___ RECORD EXTRACTS

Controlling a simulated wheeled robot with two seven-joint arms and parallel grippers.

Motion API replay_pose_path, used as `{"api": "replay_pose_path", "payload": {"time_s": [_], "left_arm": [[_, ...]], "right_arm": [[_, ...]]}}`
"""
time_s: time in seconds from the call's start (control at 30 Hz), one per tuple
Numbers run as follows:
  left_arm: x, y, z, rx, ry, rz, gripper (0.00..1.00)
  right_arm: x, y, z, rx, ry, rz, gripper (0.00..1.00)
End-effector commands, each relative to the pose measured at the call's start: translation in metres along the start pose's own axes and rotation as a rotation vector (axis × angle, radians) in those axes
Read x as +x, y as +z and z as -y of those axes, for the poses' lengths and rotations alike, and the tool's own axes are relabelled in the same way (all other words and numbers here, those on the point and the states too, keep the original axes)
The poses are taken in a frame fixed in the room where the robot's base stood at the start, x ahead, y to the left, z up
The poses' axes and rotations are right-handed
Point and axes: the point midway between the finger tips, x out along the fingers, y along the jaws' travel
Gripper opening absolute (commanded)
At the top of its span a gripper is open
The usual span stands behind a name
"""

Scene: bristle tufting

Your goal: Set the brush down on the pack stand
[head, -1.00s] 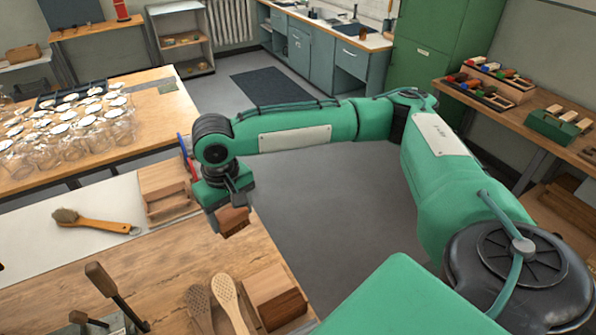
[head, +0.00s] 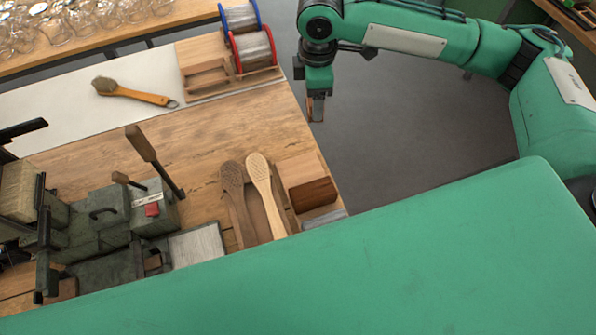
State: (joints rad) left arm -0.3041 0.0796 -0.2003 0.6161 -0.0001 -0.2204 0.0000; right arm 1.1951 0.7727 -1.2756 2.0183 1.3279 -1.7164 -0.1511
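A brush (head: 132,92) with an orange-brown handle, a dull bristle head and a ring at its end lies on a white sheet (head: 60,110) at the upper left of the bench. I cannot tell which thing is the pack stand. My right gripper (head: 317,108) hangs beyond the bench's right edge, over the grey floor and apart from the brush. Something brown shows at its fingertips, too small to tell whether it is held or how far the fingers are apart. My left gripper is not in view.
A dark and a pale perforated brush body (head: 266,190) lie beside a wooden block (head: 313,193). A green machine with levers (head: 105,220) stands at the left. Wire spools (head: 252,50) and a wooden tray (head: 208,75) are at the back. The bench's middle is fairly clear.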

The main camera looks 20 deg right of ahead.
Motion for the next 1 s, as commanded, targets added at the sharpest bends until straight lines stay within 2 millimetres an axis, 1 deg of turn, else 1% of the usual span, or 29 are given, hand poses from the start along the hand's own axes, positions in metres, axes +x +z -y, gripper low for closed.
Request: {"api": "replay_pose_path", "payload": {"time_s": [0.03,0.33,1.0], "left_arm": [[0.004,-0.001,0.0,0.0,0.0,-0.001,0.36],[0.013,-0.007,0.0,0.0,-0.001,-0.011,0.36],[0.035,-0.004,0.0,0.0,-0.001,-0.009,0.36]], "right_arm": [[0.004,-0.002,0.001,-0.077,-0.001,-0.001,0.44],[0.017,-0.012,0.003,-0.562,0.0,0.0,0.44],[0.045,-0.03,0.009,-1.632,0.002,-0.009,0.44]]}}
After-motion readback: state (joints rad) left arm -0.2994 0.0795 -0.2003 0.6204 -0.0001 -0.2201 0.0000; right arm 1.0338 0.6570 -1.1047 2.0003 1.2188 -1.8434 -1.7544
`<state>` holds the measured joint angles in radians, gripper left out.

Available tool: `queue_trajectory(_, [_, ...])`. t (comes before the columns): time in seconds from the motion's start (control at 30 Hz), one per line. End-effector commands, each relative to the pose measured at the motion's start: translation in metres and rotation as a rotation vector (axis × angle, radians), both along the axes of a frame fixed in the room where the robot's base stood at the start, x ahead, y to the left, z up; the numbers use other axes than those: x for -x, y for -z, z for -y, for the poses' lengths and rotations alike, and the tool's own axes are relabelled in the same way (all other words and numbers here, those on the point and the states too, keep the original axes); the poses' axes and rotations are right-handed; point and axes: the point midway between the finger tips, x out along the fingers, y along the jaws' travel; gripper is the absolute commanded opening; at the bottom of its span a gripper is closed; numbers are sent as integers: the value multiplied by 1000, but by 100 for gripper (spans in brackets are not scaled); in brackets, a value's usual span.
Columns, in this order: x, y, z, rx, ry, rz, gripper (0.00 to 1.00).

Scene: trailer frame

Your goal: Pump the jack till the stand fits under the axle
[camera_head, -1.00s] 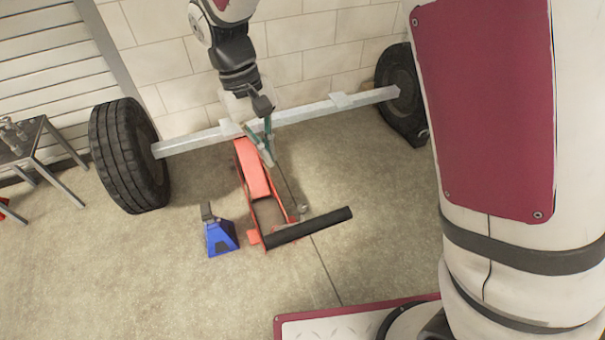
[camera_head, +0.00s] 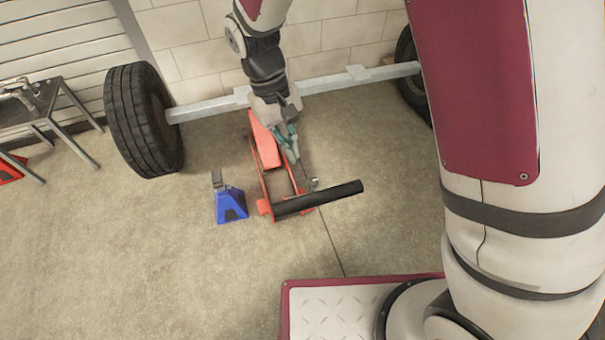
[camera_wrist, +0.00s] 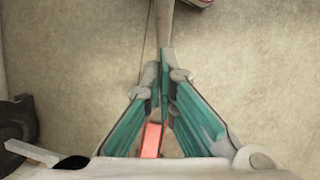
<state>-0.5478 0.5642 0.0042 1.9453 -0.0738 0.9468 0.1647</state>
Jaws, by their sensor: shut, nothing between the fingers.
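The red floor jack (camera_head: 267,150) lies on the floor with its far end near the grey axle (camera_head: 207,108); my gripper hides where they meet. A thick black bar (camera_head: 335,197) crosses the jack's near end. The blue stand (camera_head: 230,206) stands upright on the floor left of the jack, apart from it and in front of the axle. My gripper (camera_head: 295,158) is over the jack's right side, pointing down, shut and empty. In the wrist view its fingertips (camera_wrist: 164,78) meet, with a red part of the jack (camera_wrist: 151,140) showing between the finger linkages.
Black tyres stand at the left (camera_head: 142,122) and right (camera_head: 409,80) ends of the axle. A metal table (camera_head: 42,98) is at the far left. A block wall (camera_head: 335,35) is behind the axle. The floor left of the stand is open.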

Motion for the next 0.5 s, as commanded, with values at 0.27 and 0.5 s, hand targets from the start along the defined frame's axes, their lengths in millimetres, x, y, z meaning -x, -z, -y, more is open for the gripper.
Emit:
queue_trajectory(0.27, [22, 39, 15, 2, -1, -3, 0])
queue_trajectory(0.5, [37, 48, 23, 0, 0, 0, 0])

______

• WRITTEN INSTRUCTION: Gather, from the listing above, every line carrying the word "targets".

• SOLUTION:
Motion for the next 1 s, as commanded, targets added at the sharpest bends until straight lines stay within 2 millimetres an axis, 1 deg of turn, else 1% of the usual span, or 29 are given, hand poses from the start along the hand's own axes, positions in metres, axes +x +z -y, gripper low for closed.
Motion for the next 0.5 s, as commanded, with values at 0.27 and 0.5 s, hand targets from the start along the defined frame's axes, their lengths in millimetres, x, y, z meaning -x, -z, -y, more is open for the gripper.

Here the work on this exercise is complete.